TASK |
Retype the material that follows, keeping every word as it is.

PROVIDED DATA |
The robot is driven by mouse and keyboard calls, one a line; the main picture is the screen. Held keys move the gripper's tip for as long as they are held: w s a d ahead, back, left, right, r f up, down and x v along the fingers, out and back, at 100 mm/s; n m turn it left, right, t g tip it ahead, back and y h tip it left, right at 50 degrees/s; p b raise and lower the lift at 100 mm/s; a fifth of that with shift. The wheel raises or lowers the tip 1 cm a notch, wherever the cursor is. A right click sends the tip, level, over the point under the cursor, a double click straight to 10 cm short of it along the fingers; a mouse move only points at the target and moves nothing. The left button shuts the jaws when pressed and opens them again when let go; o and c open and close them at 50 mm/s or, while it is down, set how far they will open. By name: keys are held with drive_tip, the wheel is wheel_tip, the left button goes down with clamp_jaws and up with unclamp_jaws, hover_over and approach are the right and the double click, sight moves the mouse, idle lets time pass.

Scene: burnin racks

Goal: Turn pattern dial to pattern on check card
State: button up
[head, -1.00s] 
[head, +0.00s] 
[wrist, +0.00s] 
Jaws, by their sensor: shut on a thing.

WRITTEN RESPONSE |
The robot is driven by mouse and keyboard calls, one a line; the main picture is the screen. Held keys move the gripper's tip for as long as they are held: w s a d ahead, back, left, right, r f up, down and x v along the fingers, out and back, at 100 mm/s; n m turn it left, right, t g tip it ahead, back and y h tip it left, right at 50 degrees/s; p b raise and lower the lift at 100 mm/s; a fifth of that with shift. The wheel raises or lowers the tip 1 cm a notch, wherever the cursor is. A right click sends the tip, level, over the point under the cursor, a double click straight to 10 cm short of it along the fingers; a mouse move only points at the target and moves nothing. The left button shuts the jaws when pressed and opens them again when let go; o and c open and close them at 50 mm/s or, while it is down, set how far they will open. By name: keys are held with drive_tip, the wheel is wheel_tip, the left button goes down with clamp_jaws and up with unclamp_jaws, hover_over and approach are the right and the double click, sight moves the mouse, idle lets time pass.

Scene: burnin racks

Goal: Turn pattern dial to pattern on check card
State: button up
[head, -1.00s] 
[head, +0.00s] 
[wrist, +0.00s] 
Jaws, by their sensor: shut on a thing.

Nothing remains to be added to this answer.